Some records:
────────

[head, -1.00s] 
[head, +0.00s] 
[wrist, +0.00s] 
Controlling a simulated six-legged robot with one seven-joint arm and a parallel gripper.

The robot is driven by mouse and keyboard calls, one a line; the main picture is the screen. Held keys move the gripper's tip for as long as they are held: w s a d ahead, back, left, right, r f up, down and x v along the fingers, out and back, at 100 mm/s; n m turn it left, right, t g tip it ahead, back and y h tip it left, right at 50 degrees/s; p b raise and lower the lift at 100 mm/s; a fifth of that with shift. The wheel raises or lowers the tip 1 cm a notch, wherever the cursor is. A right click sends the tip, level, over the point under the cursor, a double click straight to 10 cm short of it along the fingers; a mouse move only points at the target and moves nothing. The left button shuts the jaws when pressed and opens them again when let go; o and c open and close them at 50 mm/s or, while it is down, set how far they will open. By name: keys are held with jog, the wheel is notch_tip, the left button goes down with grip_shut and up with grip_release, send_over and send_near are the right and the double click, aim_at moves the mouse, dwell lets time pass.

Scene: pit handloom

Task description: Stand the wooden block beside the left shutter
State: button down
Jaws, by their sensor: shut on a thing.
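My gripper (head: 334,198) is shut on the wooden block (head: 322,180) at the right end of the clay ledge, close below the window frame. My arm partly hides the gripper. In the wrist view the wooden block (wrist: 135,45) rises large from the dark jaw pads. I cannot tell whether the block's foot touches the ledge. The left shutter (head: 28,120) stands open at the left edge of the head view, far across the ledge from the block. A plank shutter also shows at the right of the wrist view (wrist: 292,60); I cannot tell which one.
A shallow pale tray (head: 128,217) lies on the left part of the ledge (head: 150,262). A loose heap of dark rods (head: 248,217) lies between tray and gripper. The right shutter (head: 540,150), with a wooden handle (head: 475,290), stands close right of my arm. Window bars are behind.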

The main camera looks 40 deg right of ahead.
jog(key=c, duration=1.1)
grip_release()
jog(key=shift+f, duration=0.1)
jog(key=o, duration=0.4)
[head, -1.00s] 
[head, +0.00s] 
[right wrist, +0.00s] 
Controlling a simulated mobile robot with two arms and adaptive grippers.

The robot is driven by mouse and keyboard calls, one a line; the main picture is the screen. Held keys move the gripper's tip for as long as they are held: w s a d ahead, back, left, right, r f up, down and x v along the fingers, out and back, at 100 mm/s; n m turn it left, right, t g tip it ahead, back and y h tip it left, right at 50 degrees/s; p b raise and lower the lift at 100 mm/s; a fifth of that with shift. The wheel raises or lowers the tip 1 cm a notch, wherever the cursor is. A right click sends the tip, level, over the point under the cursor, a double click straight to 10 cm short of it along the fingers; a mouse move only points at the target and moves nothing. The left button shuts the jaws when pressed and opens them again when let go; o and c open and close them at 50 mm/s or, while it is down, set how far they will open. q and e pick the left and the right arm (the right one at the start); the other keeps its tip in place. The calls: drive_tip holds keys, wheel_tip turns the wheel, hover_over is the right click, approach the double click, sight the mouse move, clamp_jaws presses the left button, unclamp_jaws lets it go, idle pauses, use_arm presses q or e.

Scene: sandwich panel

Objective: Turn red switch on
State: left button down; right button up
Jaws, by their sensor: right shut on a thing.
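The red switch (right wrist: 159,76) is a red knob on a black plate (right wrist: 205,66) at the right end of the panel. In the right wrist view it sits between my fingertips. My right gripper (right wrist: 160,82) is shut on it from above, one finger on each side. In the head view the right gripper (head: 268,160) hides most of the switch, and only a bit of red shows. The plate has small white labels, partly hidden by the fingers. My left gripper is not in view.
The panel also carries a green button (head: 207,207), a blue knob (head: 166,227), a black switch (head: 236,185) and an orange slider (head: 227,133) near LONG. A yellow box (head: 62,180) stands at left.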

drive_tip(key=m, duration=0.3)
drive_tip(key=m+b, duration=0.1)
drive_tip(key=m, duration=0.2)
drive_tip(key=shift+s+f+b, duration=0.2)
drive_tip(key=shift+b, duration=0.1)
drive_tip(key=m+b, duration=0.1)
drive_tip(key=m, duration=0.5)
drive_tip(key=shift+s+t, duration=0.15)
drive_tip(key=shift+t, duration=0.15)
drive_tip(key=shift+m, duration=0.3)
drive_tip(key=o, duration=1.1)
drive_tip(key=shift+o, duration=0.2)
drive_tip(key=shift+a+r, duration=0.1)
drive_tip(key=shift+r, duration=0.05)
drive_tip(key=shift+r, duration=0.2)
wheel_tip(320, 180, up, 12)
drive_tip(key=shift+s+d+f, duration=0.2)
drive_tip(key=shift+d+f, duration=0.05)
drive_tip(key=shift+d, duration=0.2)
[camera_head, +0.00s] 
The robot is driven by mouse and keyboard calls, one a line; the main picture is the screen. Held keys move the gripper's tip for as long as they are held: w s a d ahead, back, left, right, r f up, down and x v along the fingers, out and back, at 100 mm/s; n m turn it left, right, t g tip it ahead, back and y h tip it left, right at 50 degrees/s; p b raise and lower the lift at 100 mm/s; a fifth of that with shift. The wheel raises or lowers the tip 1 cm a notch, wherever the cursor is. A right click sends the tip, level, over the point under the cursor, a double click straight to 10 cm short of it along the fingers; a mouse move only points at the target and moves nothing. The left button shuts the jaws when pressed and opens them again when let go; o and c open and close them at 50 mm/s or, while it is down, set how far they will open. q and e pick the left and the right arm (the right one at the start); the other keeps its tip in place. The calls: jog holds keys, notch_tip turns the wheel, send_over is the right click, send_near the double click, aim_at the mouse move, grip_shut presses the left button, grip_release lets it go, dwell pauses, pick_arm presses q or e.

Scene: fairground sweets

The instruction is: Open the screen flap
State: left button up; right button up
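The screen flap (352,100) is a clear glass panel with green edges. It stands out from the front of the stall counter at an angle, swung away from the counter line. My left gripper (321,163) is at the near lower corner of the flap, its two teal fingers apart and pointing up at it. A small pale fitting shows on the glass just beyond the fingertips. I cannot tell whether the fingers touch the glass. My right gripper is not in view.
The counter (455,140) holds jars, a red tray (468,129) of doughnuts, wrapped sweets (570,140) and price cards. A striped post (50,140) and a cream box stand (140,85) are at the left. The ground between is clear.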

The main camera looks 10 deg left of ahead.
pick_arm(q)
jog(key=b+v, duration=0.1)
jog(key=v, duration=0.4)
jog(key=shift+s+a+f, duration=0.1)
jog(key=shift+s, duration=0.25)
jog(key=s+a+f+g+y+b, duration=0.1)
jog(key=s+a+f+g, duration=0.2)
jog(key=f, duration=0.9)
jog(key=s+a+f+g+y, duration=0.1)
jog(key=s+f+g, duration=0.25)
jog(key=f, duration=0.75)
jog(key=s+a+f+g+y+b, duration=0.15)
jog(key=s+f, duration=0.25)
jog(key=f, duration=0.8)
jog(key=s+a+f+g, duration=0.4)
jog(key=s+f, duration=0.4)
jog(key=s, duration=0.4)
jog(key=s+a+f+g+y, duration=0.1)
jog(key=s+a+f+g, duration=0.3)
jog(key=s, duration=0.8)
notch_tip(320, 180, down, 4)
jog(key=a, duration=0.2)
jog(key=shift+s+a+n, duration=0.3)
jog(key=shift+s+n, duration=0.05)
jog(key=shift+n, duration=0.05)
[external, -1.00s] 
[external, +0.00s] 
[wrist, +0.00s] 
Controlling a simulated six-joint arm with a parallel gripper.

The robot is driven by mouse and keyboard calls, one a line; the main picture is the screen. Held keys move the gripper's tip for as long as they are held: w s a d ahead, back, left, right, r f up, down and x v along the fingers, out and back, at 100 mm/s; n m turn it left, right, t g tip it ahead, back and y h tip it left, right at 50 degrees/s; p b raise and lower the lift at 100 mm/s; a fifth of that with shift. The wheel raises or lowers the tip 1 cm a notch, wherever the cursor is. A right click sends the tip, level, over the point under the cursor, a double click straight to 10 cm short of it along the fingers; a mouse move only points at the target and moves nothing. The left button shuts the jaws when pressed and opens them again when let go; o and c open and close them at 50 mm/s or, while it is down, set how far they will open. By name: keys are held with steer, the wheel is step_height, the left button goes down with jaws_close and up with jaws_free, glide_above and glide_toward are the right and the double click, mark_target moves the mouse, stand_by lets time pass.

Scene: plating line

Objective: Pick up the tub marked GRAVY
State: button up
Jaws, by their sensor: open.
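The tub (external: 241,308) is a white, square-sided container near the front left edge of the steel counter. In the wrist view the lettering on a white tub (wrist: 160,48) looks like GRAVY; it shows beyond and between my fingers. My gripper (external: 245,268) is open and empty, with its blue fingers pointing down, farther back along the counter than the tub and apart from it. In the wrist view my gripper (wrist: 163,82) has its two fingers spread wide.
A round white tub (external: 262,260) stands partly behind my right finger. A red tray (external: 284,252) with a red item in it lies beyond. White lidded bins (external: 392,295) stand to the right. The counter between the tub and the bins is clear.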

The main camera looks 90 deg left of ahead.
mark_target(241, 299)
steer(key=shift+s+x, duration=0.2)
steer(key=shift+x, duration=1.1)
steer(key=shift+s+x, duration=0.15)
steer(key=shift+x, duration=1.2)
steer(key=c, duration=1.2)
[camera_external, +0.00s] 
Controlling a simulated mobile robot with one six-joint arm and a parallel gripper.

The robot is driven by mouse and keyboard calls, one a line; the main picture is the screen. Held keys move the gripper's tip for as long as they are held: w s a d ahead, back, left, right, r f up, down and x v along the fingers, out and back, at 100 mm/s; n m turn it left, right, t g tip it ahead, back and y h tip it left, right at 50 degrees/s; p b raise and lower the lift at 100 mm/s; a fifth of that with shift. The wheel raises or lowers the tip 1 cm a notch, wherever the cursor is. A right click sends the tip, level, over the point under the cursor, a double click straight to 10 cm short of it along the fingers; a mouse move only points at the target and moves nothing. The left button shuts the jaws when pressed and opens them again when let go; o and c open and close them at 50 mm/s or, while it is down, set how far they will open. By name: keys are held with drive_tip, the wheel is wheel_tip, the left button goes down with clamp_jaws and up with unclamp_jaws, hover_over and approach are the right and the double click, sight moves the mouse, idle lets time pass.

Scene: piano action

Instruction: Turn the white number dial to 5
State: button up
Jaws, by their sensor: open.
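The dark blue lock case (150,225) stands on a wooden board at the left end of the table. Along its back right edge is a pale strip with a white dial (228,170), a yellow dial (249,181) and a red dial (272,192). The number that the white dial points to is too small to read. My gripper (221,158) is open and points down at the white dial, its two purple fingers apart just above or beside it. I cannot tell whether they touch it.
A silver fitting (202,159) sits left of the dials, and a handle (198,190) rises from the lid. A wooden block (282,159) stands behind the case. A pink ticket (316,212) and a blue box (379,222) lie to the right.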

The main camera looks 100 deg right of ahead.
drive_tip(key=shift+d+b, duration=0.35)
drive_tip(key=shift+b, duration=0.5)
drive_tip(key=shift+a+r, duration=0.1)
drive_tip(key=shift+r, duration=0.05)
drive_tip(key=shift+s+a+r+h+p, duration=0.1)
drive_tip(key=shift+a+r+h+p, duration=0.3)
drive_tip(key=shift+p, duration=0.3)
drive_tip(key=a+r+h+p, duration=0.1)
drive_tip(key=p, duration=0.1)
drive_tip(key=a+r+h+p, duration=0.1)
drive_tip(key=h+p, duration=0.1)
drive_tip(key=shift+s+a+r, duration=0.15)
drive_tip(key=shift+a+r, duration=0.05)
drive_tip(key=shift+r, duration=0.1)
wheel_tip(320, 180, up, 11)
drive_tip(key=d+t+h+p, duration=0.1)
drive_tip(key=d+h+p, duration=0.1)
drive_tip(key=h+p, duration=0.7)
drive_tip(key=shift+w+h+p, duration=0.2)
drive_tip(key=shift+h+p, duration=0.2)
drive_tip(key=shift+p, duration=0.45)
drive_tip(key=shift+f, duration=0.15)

────────

**Directions:**
Transcribe, exactly and exclusively, the run of lines that opens with the line bearing "The main camera looks 40 deg right of ahead." and closes with the line bearing "Controlling a simulated mobile robot with two".

**Solution for this problem:**
The main camera looks 40 deg right of ahead.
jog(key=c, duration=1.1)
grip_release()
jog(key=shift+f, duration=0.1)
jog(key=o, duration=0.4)
[head, -1.00s] 
[head, +0.00s] 
[right wrist, +0.00s] 
Controlling a simulated mobile robot with two arms and adaptive grippers.

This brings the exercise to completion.